On September 17, California Attorney General Rob Bonta announced that a preliminary injunction order against affiliated Florida-based realty companies (the defendants) was issued by the Superior Court of California for the County of Los Angeles. According to the order, California alleged the defendant targeted financially vulnerable homeowners with its “Homeowner Benefit Program,” a program that promised cash payments to consumers for the right to act as the homeowners’ real estate agent if they sold their homes within the next 40 years. California alleged that in offering this program, among other things, the defendants engaged in misleading advertising and illegal telemarketing to consumers on the National Do Not Call Registry. 
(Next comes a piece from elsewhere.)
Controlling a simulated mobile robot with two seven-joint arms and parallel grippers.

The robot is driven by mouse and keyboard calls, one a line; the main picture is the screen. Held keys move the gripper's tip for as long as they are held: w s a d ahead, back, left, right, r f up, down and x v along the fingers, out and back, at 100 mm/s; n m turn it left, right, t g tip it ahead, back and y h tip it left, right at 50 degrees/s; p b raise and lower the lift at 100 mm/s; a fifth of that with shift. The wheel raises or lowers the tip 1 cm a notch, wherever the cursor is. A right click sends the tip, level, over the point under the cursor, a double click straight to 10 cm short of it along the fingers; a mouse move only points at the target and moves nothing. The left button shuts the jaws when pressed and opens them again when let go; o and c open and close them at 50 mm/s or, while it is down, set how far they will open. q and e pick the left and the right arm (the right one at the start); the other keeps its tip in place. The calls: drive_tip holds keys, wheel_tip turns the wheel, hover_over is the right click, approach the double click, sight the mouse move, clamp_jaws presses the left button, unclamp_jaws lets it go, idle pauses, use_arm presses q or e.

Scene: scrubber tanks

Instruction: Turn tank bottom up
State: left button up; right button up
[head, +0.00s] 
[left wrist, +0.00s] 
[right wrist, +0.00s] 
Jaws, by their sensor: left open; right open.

In issuing the injunctive relief, the court determined the defendant’s practices, which allegedly included recording liens on homeowners’ properties without proper disclosure and using unlicensed individuals to sign real estate contracts, likely violated California’s False Advertising Law, its Unfair Competition Law, and its Real Estate Law, and found that California was more likely to suffer greater injury from the denial of the injunction than defendants would if the injunction is granted. The order requires defendants to remove liens that have been recorded on California properties within 30 days or within five days of notification from any homeowner needing the termination for a property transaction. Additionally, defendants will be prohibited from recording any new liens on the property of California homeowners related to the program and from enforcing any existing agreements with such homeowners for the duration of the litigation.